Agus Wahyu Triwibowo tinggal bersama keluarga besarnya di Jagalan, Kotagede, Yogyakarta. Rumah itu memiliki joglo di bagian depan, dan bangunan tambahan di belakang. Seiring waktu, rumah itu mengalami adaptasi, seperti penambahan dinding bata di bagian joglo. Ruang senthong di sisi belakang joglo, yang fungsi aslinya adalah tempat menyimpan barang berharga dan hasil panen, difungsikan sebagai kamar.

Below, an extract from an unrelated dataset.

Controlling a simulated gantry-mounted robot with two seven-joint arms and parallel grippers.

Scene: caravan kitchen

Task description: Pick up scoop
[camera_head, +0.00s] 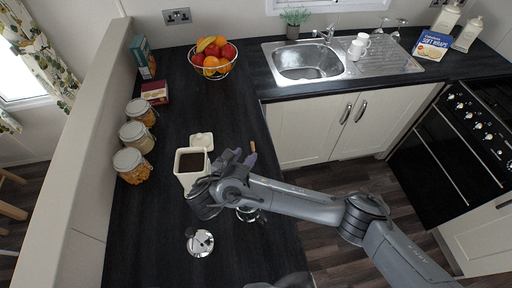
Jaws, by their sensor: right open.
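My right gripper (239,158) is open over the dark worktop, just right of a cream canister (181,176) with dark contents, probably ground coffee. Its arm comes in from the lower right. A small thin brownish piece (252,147) shows at the fingertips near the counter's edge; it may be the scoop, but it is too small to tell. I cannot make out the scoop elsewhere. The canister's cream lid (202,141) lies behind it. My left gripper is not in view.
A round metal lid or plunger (200,243) lies in front of the canister. A glass vessel (247,213) is partly hidden under my right arm. Several jars (130,166) line the left wall. A fruit bowl (213,69) stands farther back. The worktop's front left is clear.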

“Kalau tembok batanya dibongkar, akan terlihat lagi joglo-nya. Tetapi memang dari awal, ruang-ruangnya tidak begitu berfungsi secara arsitektur Jawa,” kata Agus kepada VOA.

Adaptasi pada bangunan berarsitektur Jawa milik Agus Wahyu, jamak terjadi di banyak rumah lain. Faktornya bermacam-macam, mulai dari semakin bertambahnya penghuni, proses renovasi, hingga faktor kebencanaan.

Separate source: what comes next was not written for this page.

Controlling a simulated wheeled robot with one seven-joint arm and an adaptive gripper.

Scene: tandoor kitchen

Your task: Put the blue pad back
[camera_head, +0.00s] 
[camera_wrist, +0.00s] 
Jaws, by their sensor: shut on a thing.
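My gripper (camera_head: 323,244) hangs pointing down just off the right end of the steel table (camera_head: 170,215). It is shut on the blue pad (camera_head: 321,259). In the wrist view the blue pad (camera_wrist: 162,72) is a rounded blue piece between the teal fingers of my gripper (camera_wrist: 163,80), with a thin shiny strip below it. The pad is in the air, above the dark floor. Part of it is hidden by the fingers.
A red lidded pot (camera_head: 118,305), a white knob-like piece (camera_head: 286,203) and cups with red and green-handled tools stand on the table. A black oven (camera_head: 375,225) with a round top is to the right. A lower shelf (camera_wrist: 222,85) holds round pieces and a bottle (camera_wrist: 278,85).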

Rumah Jawa dengan dinding batu bata telah umum ditemukan di pedesaan. (Foto: Courtesy/Eko Agus P)
Rumah Jawa dengan dinding batu bata telah umum ditemukan di pedesaan. (Foto: Courtesy/Eko Agus P)

Perubahan Tak Terelakkan

Joglo dan limasan adalah contoh bentuk arsitektur rumah Jawa yang masih lestari. Meskipun harus diakui, seperti dalam kasus rumah Agus Wahyu tadi, terjadi perubahan karena berbagai pengaruh. Pengajar arsitektur di Universitas Islam Indonesia (UII) Yogyakarta, Dr Revianto Budi Santoso, menyebut perubahan itu terjadi bisa karena faktor waktu, lokasi hingga status sosial pemiliknya.

"Rumah Jawa dari satu masa ke masa mengalami perubahan, di tempat yang satu ke tempat yang lain juga memiiki variasinya. Strata sosial yang satu ke yang lain juga ada beberapa cirinya,” kata Revianto, dalam diskusi terkait Arsitektur Rumah Jawa, Kamis (13/1).

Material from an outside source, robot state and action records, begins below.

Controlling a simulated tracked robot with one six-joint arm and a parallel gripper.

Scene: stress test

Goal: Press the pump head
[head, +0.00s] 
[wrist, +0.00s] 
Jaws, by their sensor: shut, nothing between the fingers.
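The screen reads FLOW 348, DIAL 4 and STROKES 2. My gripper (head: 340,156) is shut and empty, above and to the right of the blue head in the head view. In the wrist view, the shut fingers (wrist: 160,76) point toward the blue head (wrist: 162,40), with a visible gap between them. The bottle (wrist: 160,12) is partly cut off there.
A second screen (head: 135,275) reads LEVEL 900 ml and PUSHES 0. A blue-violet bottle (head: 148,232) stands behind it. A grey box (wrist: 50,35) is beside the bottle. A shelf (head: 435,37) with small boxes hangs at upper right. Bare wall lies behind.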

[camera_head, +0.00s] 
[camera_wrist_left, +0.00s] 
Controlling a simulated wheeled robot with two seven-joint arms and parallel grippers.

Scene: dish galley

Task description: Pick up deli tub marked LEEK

Tentu ada upaya pelestarian sejak dulu, melalui rumusan baik tertulis maupun tidak. Salah satu bentuk rumusan tertulis, terangkum dalam primbon, yang berisi manual atau petunjuk praktik dalam berbagai dimensi kehidupan, termasuk arsitektur. Namun perubahan tetap terjadi.

Joglo atau limasan terbuka adaptif untuk menghadirkan lansekap luar sekaligus menjamin sirkulasi udara. (Foto: VOA/Nurhadi)
Joglo atau limasan terbuka adaptif untuk menghadirkan lansekap luar sekaligus menjamin sirkulasi udara. (Foto: VOA/Nurhadi)

“Kebiasaan yang lazim diterapkan pada satu tempat, tiba-tiba bisa muncul lalu dalam masa berikutnya, akan mengalami transformasi,” lanjut Revianto.

Dinamisnya arsitektur rumah Jawa, tidak hanya terjadi di kalangan rakyat. Di rumah raja, seperti Keraton Ngayogyakarta Hadiningrat, perubahan juga tidak dapat dibendung.

“Kalau kita melihat Gedong Jene, kediaman pribadi Sultan, di depan memang limasan, tetapi di belakang limasan itu atap plat beton yang ada skylight-nya. Ternyata juga kontemporer,” tambah pakar arsitektur bangunan tradisional ini.

Tidak hanya di masa kini, adaptasi terkait arsitektur bangunan sudah diterapkan sejak lama. Salah satu sebabnya, kata Revianto, raja memiliki akses ke sumber-sumber yang rakyat biasa tidak memilikinya.

“Sehingga misalnya Pendopo Agung Mangkunegaran, itu kanopinya impor dari Jerman. Kalau kita ke pesareannya (makam-red) Mangkunegoro IV, itu bahkan diimpor sepenuhnya, satu gedung itu besi didatangkan ke Jawa. Sehingga Jawa sendiri adalah sentra yang sangat dinamis,” kata Revianto.

Rumah Tak Sekedar Fisik

Salah satu arsitek yang dikenal dinamis dalam melakukan adaptasi arsitektur rumah Jawa adalah Eko Agus Prawoto IAI. Rancangannya berserak mulai dari rumah seniman, resto, galeri seni, hingga vihara.

Eko berpedoman, rumah bukan tidak hanya bernilai fisik. Dia melihat gagasan atau nilai-nilai non-fisik lah yang kemudian terwujud secara fisk. Mengapresiasi rumah Jawa adalah mengapresiasi nilai-nilai universal di dalamnya.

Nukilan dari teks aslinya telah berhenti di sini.